More information about the School Quality Reports, including reports for individual schools, training materials, and a link to the School Performance Dashboard, is available online.

“Higher education is a gateway to higher incomes, fulfilling careers, and the numerous tangible and intangible ways for students to be empowered and access social mobility. I commend Mayor de Blasio, Chancellor Carranza, and all the educators and students who have helped achieve this year’s record-high levels of college enrollment in New York City. While much remains to be done to tackle the lack of quality education as a main contributor to the systemic inequalities many of our youth and communities are up against, initiatives like the Equity and Excellence for All and the a College for All agendas play an important role in breaking down those barriers, righting historic wrongs, and opening meaningful, life-changing opportunities for our students,” said Senator Luis Sepulveda.

“I applaud Mayor de Blasio and his forwarding thinking Equity and Excellence agenda that has worked to significantly improve academic outcomes for students across our city. Though there is much more to be done to close the sprawling achievement gap, I am encouraged by the progress the Mayor has made for our students and their families, and I remain eager to support his efforts in any way that I can,” said Senator Kevin Parker.

Assistant Speaker Felix W Ortiz said, “A college education opens the door to countless opportunities. I am pleased that so many of our high school students are applying to college this year. Let’s continue to emphasize the need for higher education as a meaningful experience towards a more productive future.”

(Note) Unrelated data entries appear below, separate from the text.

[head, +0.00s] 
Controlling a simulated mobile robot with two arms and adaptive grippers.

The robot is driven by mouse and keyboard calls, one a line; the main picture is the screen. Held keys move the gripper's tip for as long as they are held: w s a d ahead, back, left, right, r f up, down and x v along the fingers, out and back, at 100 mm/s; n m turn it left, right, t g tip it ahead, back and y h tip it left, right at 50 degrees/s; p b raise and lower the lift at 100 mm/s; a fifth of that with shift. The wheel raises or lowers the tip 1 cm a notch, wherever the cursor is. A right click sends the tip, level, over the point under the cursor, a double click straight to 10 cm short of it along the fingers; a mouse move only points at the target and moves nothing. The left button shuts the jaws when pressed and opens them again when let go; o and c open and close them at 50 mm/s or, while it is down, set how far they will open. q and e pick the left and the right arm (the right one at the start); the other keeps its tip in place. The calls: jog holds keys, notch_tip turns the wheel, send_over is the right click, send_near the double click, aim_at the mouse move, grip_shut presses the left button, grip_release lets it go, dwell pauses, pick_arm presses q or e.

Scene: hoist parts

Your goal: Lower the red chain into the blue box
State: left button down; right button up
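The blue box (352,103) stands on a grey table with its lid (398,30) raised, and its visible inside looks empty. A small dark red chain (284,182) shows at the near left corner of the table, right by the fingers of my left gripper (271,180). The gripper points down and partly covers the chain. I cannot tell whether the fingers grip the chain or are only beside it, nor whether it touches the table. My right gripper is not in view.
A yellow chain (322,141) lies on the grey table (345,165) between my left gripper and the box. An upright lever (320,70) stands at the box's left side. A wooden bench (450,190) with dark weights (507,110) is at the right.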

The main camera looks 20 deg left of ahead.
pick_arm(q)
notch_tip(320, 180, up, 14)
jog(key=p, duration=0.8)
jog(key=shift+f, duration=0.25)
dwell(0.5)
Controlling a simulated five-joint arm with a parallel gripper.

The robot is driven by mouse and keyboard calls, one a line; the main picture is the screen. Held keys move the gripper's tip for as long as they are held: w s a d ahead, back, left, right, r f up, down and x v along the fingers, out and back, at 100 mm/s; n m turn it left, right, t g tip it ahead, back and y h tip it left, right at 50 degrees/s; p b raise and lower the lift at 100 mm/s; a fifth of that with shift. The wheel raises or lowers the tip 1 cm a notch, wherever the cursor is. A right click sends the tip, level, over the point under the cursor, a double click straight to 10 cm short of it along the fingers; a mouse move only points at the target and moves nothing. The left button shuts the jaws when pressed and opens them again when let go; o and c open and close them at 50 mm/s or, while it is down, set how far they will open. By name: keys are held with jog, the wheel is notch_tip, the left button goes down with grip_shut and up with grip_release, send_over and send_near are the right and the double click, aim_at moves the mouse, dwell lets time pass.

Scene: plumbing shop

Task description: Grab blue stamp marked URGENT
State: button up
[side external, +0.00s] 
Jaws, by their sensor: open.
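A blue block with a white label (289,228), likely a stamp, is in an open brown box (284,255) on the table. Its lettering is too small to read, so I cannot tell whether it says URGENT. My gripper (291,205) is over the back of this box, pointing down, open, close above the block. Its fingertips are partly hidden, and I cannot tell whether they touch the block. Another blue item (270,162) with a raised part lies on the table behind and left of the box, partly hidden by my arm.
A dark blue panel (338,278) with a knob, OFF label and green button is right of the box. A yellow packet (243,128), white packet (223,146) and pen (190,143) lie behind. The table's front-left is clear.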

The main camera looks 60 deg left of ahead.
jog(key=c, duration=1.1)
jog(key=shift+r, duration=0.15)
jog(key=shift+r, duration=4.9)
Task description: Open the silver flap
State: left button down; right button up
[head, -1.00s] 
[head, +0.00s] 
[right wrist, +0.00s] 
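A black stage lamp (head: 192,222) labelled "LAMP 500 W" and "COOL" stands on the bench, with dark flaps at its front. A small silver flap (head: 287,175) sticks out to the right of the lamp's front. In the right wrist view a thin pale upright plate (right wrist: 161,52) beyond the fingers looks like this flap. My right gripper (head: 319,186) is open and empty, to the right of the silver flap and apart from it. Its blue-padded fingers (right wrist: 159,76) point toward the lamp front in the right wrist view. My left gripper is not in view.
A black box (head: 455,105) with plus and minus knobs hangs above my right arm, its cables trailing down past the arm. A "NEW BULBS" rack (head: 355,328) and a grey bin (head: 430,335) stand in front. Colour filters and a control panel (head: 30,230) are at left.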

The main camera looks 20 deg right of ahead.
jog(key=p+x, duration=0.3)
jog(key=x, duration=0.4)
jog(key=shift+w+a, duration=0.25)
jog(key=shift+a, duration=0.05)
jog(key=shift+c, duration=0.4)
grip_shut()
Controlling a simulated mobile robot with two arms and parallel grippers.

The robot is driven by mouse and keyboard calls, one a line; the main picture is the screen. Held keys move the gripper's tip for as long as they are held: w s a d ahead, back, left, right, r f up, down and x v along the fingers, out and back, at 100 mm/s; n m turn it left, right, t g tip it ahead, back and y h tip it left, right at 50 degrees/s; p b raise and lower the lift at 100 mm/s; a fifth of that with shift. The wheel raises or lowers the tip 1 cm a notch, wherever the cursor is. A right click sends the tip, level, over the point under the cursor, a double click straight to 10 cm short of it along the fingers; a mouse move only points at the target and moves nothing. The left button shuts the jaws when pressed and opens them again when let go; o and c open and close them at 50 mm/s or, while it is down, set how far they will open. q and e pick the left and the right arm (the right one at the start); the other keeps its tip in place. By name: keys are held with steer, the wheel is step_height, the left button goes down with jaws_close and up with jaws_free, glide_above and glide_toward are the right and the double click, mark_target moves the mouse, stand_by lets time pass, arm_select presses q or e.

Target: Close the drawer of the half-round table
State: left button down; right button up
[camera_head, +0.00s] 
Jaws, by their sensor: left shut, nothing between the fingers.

“I am elated and proud at what Mayor de Blasio and Chancellor Carranza have been able to accomplish with their diligence in pushing the Equity and Excellence for All agenda. 48,782 New York City students enrolling in College is no easy feat. It means that our city is working in unison to put our children first and higher education at the forefront. Congratulations to everyone and for their hard work – the dreams of so many are now New York’s reality,” said Assemblymember Alicia Hyndman.